During initial questioning by Wang, Bailey described how — despite orders from Snow to cooperate with the court’s monitor, and to turn over all confiscated IDs — Bailey acted on “advice of counsel,” and intentionally misled members of the monitor’s team during a July 20 meeting.
While still head of PSB, Bailey and his boss, Chief Deputy Jerry Sheridan, had been made aware of 1,500 IDs that suddenly had turned up in the possession of a Sergeant Knapp.
An internal affairs investigation was started, but Sheridan paused that until he could get Iafrate to tell him if the IDs somehow were not subject to Snow’s earlier orders.
At a gathering of MCSO staff prior to the monitor’s visit, referred to as a “rehearsal meeting,” the 1,500 IDs were set on a table in a huge, clear plastic bag, where it was apparent that some of the IDs were from members of the “plaintiff class” in the civil rights case Melendres v. Arpaio; i.e., Latino drivers.
Iafrate instructed Bailey and Sheridan that they were “not to disclose” the existence of the IDs to the monitor, while she “researched” the matter for Sheridan.

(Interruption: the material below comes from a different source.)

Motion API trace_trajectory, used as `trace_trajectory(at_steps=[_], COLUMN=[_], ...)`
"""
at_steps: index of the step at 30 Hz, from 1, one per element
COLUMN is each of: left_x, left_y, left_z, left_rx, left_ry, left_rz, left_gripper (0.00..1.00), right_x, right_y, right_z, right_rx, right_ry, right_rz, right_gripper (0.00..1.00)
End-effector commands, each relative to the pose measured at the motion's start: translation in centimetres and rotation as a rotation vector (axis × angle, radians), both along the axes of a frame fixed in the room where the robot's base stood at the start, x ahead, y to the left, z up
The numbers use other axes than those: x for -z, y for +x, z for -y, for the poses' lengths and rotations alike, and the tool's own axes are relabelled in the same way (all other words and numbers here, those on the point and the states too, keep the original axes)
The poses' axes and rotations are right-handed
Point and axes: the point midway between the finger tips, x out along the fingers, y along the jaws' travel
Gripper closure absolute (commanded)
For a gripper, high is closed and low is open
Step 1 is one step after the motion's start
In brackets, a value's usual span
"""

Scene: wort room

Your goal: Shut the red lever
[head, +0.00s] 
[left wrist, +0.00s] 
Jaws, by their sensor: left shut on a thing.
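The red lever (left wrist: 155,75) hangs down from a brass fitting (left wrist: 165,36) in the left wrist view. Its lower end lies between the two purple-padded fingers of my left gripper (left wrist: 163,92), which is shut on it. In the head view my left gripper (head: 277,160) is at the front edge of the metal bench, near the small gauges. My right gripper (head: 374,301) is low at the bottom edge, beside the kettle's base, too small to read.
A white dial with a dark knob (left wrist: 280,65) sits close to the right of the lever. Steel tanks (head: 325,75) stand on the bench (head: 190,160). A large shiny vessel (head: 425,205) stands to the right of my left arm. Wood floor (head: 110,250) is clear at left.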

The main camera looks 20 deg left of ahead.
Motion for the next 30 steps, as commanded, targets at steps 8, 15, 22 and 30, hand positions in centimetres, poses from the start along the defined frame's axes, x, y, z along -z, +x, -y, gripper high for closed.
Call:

A few days later, in a meeting between monitor staff and MCSO personnel, Iafrate and Bailey were sitting next to each other when one of the monitors asked Bailey if there were “any other pending IAs regarding IDs.”
Bailey turned to Iafrate, who “looked at me, and said no,” an answer he repeated, though he was well aware of Snow’s orders on this subject.
The captain said his disingenuous reply was “based on the advice of counsel. Given it to do over, “I would have answered the same.”
Had Iafrate advised her client — a sworn police officer — to lie to the court’s monitor, and disobey a judge’s order? Sure seemed that way.
Interestingly, Iafrate was not in the courtroom as Bailey testified.
When Masterson got his chance at redirect, the mustachioed thin-man asked Bailey about his “no” answer to the monitors.
Technically, Bailey asserted, his answer was not untrue, because Sheridan had told him to halt the investigation, albeit temporarily.
Therefore, there were no pending cases involving IDs, unless (as most people would think) a paused case counts as pending.
From that point on, you could see that Wang was itching for Masterson to end his questioning, so she could get at Bailey, and beat him (metaphorically) into submission.
But she would have to wait, as Masterson petered on for the remainder of the court’s time on Wednesday.
Earlier, under Wang’s prodding, Bailey joined the ranks of those who had expressed serious misgivings about the Seattle investigation, such as former Arpaio attorney Tim Casey, Sergeant Travis Anglin and Lieutenant Kim Seagraves.
Bailey said he determined early on that Montgomery was “not credible” as soon as he found out about the investigation. As head of special investigations, Bailey was tasked with approving payments to Montgomery from state RICO funds, which he thought was improper.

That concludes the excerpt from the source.